In making out a case for the North-East administration he said

* The LTTE is the legitimate and authentic representative of the Tamil people.

* The LTTE has lived, fought and suffered with and for the people throughout the turbulent times of the war.

* The LTTE has a comprehensive knowledge of the socio-economic needs confronting the Tamil people.

* The LTTE has built an effective administrative structure for more than ten years which has sustained the social cohesion and law and order.

Therefore, he argued that the LTTE should play a leading and pivotal role in administration as well as the economic development of the Northeast.

In what was perceived as a softening of LTTE’s position, Balasingham at the end of the talks said that "The LTTE does not operate in the concept of separate state . . . we operate with the concept of homeland and self determination.’ He also used the word "autonomy" but gave vague definitions that autonomy could mean federal, confederal or regional. To us, it does not look that LTTE has dropped its demand for a separate state. Not yet anyway. Of late they have reiterated the three Thimpu demands and have maintained that the solution should meet the "just aspirations" of Tamils. Nowhere have they defined what the just aspirations would mean. In another connection while referring to the role of India, Balasingham said that a final solution should recognise the Tamil rights. He was quick to add that if autonomy was rejected, then a fight for "political independence and statehood is the only last resort." His statement could best be described as tactical as he could not have said otherwise if the peace talks are to continue.

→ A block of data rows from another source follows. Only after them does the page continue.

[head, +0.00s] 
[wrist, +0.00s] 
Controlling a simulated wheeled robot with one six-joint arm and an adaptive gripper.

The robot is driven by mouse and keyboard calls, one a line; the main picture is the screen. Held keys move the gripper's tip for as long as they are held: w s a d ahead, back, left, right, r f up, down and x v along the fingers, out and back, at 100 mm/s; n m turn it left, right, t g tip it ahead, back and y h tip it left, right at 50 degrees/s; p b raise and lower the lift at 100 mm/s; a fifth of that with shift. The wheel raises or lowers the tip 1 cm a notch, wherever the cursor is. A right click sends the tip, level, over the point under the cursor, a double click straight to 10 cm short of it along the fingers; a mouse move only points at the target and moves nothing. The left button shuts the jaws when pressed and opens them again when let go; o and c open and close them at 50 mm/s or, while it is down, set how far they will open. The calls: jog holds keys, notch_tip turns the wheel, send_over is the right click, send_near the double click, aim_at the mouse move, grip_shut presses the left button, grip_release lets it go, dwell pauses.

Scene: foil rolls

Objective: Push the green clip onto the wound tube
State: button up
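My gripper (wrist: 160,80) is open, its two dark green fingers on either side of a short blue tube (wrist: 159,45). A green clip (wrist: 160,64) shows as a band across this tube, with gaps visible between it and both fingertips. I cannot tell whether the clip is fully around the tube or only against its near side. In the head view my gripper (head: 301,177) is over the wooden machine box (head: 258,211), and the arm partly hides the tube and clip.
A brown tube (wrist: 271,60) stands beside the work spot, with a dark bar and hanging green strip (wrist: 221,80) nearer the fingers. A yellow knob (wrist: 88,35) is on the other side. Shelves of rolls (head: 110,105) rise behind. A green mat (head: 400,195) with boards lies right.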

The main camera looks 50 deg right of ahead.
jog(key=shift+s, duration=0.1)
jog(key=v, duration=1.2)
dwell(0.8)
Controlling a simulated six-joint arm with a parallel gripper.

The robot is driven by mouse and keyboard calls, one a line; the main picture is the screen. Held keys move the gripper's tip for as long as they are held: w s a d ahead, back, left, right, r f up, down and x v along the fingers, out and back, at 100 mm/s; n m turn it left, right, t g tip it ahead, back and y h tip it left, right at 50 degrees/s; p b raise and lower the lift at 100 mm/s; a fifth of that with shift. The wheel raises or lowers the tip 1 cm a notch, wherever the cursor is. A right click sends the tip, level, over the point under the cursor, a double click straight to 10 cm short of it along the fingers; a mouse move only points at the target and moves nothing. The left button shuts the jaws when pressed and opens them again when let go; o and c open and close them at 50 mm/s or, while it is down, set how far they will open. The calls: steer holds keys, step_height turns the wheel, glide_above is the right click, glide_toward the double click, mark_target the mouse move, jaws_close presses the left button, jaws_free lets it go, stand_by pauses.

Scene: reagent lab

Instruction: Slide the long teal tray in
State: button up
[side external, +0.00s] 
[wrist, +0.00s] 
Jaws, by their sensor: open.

Crisis in Cohabitation: Ranil Wickremasinghe is somehow under the impression that President Chandrika is the main stumbling block in the ongoing peace talks and the latter has made no effort to dispel this impression either. His party’s drive to strip the President of her powers by the draft 19th amendment has run into difficulties from two different quarters. After Chandrika warned the members of SLFP that she would take action against the SLFP who vote in favour of the 19th amendment, many of them developed cold feet and were not willing to go with the amendment. It was realised by the government that it did not have the two thirds majority to get the amendment through. The Supreme Court in its order on 22nd October informed the legislature that it will have to have a nation wide referendum if the powers of the President were to be curtailed. The ruling UNP of the Prime minister is not interested in a referendum and would prefer a snap poll. Legal experts say that only the President has the powers to call for fresh elections. Either of the two courses would involve unnecessary expenditure which Sri Lanka cannot afford now and in either case the momentum that has been gained in the ongoing peace talks would be lost.